На кафедру, к золотому орлу, взошел чтец и начал чтение, а мы стали «трапезовать», и тут своими глазами можно было уже убедиться в «святой бедности» монастыря. Воскресный, то есть улучшенный обед состоял из мисочки рисового супа, куска хлеба и кусочка рыбы — не той, что подавали мне в номер, а «баккалары», рода греческой трески (в будни и ее нет) — не дай Бог никому такой рыбы, у нее противнейший запах, несмотря на то, что она свежая. Но она дешева, ее едят простолюдины-греки. Запивать все это можно было квасом, очень плохеньким. И дали по стаканчику вина (для праздника). Мяса в русских афонских монастырях не едят вовсе. (В греческих — допускается.) На трапезе выступила еще одна черта общежительного монастыря: пред лицом бедности здесь все равны. Стол игумена в лиловой мантии, его наместника, архимандритов и иеромонахов совершенно тот же, что и последнего рясофора, трудящегося с «мулашками».

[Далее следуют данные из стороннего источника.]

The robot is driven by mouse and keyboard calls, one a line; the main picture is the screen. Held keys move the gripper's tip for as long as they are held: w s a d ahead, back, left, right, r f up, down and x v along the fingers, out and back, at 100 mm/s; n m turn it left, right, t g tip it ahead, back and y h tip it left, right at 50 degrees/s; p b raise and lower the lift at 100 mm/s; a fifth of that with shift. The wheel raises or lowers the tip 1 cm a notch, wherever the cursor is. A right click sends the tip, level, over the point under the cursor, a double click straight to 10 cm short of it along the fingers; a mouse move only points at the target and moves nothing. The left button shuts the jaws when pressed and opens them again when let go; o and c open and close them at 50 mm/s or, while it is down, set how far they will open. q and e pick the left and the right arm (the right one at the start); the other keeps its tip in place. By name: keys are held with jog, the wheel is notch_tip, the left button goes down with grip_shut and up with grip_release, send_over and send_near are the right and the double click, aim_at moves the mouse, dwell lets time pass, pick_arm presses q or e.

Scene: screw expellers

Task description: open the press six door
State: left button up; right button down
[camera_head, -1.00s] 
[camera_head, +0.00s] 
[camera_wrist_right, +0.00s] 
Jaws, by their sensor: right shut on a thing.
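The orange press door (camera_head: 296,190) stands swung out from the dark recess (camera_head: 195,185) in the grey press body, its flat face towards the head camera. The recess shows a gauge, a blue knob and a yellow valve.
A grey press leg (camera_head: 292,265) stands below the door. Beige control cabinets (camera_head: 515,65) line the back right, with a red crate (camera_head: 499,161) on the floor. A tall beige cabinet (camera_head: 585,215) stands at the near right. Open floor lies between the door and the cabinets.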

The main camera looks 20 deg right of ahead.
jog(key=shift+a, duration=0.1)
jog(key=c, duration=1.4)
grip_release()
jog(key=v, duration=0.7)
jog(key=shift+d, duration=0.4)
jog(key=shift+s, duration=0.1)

Ели в молчании. Окончив, вновь поднялись, игумен вышел вперед. Начался «чин панагии» — как бы молебен с благословением хлебов[28]. Я не помню точно его содержание. Но ясно осталось в памяти, что все поодиночке проходили мимо благословлявшего о. игумена, монах подавал каждому с огромного блюда кусочек благословенного хлеба, так обильно окуриваемого ладаном из особой кадильницы («кация» — плоская, с ручкой), что и во рту он благоухал. Хлеб этот запивали святой водой. Помню золотое солнце, игравшее лучами сквозь окно в нежно-сиреневом дыму каждения, помню три фигуры у самых дверей, низко кланявшиеся каждому выходившему: чтец, повар и трапезарь. Они просят прощения, если что-нибудь было не так. В будни же они, в знак смирения и прося о снисхождении к себе, лежат распростершись перед выходящими.
Таков древний афонский обычай.
Все это может показаться странным и далеким человеку нашей пестрой культуры.
27
«На многая лета, господин» (греч.) — многолетие, которое поется при архиерейской службе на малом входе во время литургии.
28
Панагия («всесвятая» — греч.) — название части просфоры, вынутой на проскомидии в честь Божией Матери. Она переносилась в ящичке (панагиоре) по особому чину в монастырях в трапезу где одну ее часть вкушали до трапезы, другую — после трапезы.